Despite the theorising, challenging and occasionally existential output, Jeff Mills sometimes finds himself hostage to the base-instincts of others. He has not DJed in the UK in well over a year, and unfortunately this is due to a circumstance he views as being tantamount to persecution. "The situation has nothing to do with music, it's a matter of human rights I suppose. Whenever I try to get into the UK, and this has happened eight or nine times, my human rights are violated. I am always detained for hours at a time, and while this is happening, I'm looking around and I'm surrounded by black people, people from North Africa. We are eventually let go with no reasoning or explanation. Rather than being degraded I would rather keep my dignity and not come to the UK. I've come with all the necessary paperwork and visas – I could be the pilot of the plane and it wouldn't matter. While I'm being detained I'm looking at the people that they're bringing in and they are all black – no Asian's, no white people, all black. It's not just me, it's other black DJs – they know the situation and I just thought 'this is crazy'. I don't want to go through the process of feeling like a criminal for no reason.

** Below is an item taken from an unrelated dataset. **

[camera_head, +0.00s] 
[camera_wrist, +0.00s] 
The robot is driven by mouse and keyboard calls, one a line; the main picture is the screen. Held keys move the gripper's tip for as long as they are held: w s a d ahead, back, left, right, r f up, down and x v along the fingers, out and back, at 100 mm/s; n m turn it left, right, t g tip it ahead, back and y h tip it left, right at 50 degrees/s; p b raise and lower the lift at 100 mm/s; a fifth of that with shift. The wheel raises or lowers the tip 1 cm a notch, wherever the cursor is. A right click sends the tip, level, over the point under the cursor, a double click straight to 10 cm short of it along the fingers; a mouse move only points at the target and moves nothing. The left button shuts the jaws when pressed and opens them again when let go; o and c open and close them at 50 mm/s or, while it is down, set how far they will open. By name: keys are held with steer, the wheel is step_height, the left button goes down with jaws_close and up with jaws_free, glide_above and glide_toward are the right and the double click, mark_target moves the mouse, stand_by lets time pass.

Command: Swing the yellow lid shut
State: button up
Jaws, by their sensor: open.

It happens in other places, but to me the UK is worst of all."

As difficult as this is to dismiss, it is to be hoped that Jeff Mills has suffered a sequence of unrelated incidents, and not been party to the kind of institutional racism that is unfortunately prevalent elsewhere within British society. What can be said unquestionably, is that the socialist ethic and urge for empathy within Metropolis, is needed here now as much as ever, and by some more than most.